_DO THIS_.
Omit all pictures, then retype the data exactly as given.

____ INFORMATION SUPPLIED

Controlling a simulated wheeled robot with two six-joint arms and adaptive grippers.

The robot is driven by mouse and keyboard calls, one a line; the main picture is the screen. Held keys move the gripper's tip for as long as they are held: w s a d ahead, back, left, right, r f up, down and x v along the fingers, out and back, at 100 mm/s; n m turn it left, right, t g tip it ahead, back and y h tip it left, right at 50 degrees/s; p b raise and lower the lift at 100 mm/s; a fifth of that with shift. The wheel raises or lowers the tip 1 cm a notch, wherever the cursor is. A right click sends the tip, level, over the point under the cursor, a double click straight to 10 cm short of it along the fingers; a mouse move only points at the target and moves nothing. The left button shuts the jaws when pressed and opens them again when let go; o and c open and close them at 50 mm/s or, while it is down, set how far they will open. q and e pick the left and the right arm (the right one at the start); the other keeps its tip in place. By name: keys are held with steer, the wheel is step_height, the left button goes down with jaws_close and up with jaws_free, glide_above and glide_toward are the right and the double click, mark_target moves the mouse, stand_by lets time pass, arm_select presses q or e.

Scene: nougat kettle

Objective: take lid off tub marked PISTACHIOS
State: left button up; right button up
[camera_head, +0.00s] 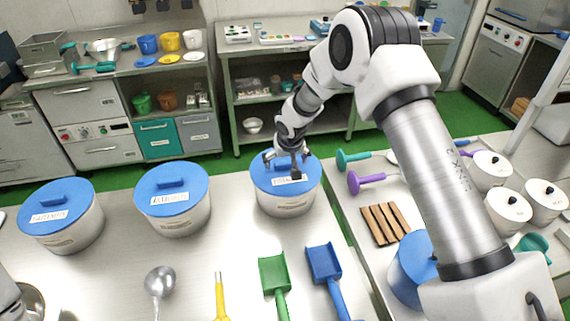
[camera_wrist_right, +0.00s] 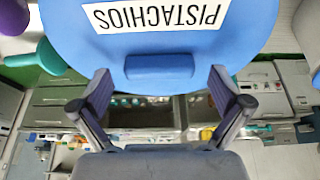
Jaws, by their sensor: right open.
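The tub marked PISTACHIOS (camera_head: 285,203) is a pale round tub at the back of the near table in the head view. Its blue lid (camera_head: 309,172) is on it. In the right wrist view the lid (camera_wrist_right: 60,30) carries the PISTACHIOS label (camera_wrist_right: 155,15) and a blue block handle (camera_wrist_right: 160,66). My right gripper (camera_head: 284,172) is over this lid. In the wrist view its open fingers (camera_wrist_right: 160,78) stand on either side of the handle, with gaps showing. My left gripper is not in view.
Two similar blue-lidded tubs (camera_head: 179,215) (camera_head: 70,232) stand to the left. A metal ladle (camera_head: 160,280), a green scoop (camera_head: 275,272) and a blue scoop (camera_head: 325,263) lie in front. A side table at right holds a brown slatted board (camera_head: 385,224) and white lidded pots (camera_head: 507,208).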

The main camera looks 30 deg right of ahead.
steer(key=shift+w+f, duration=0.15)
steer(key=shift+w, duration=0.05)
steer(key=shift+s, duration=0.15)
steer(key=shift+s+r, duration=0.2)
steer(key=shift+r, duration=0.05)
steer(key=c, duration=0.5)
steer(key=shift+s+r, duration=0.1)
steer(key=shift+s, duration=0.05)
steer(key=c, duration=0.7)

________

_SOLUTION FOR THIS EXERCISE_.
Controlling a simulated wheeled robot with two six-joint arms and adaptive grippers.

The robot is driven by mouse and keyboard calls, one a line; the main picture is the screen. Held keys move the gripper's tip for as long as they are held: w s a d ahead, back, left, right, r f up, down and x v along the fingers, out and back, at 100 mm/s; n m turn it left, right, t g tip it ahead, back and y h tip it left, right at 50 degrees/s; p b raise and lower the lift at 100 mm/s; a fifth of that with shift. The wheel raises or lowers the tip 1 cm a notch, wherever the cursor is. A right click sends the tip, level, over the point under the cursor, a double click straight to 10 cm short of it along the fingers; a mouse move only points at the target and moves nothing. The left button shuts the jaws when pressed and opens them again when let go; o and c open and close them at 50 mm/s or, while it is down, set how far they will open. q and e pick the left and the right arm (the right one at the start); the other keeps its tip in place. By name: keys are held with steer, the wheel is step_height, the left button goes down with jaws_close and up with jaws_free, glide_above and glide_toward are the right and the double click, mark_target moves the mouse, stand_by lets time pass, arm_select presses q or e.

Scene: nougat kettle

Objective: take lid off tub marked PISTACHIOS
State: left button up; right button up
[camera_head, +0.00s] 
[camera_wrist_right, +0.00s] 
Jaws, by their sensor: right open.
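The tub marked PISTACHIOS (camera_head: 285,203) is a pale round tub at the back of the near table in the head view. Its blue lid (camera_head: 309,172) is on it. In the right wrist view the lid (camera_wrist_right: 60,30) carries the PISTACHIOS label (camera_wrist_right: 155,15) and a blue block handle (camera_wrist_right: 160,66). My right gripper (camera_head: 284,172) is over this lid. In the wrist view its open fingers (camera_wrist_right: 160,78) stand on either side of the handle, with gaps showing. My left gripper is not in view.
Two similar blue-lidded tubs (camera_head: 179,215) (camera_head: 70,232) stand to the left. A metal ladle (camera_head: 160,280), a green scoop (camera_head: 275,272) and a blue scoop (camera_head: 325,263) lie in front. A side table at right holds a brown slatted board (camera_head: 385,224) and white lidded pots (camera_head: 507,208).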

The main camera looks 30 deg right of ahead.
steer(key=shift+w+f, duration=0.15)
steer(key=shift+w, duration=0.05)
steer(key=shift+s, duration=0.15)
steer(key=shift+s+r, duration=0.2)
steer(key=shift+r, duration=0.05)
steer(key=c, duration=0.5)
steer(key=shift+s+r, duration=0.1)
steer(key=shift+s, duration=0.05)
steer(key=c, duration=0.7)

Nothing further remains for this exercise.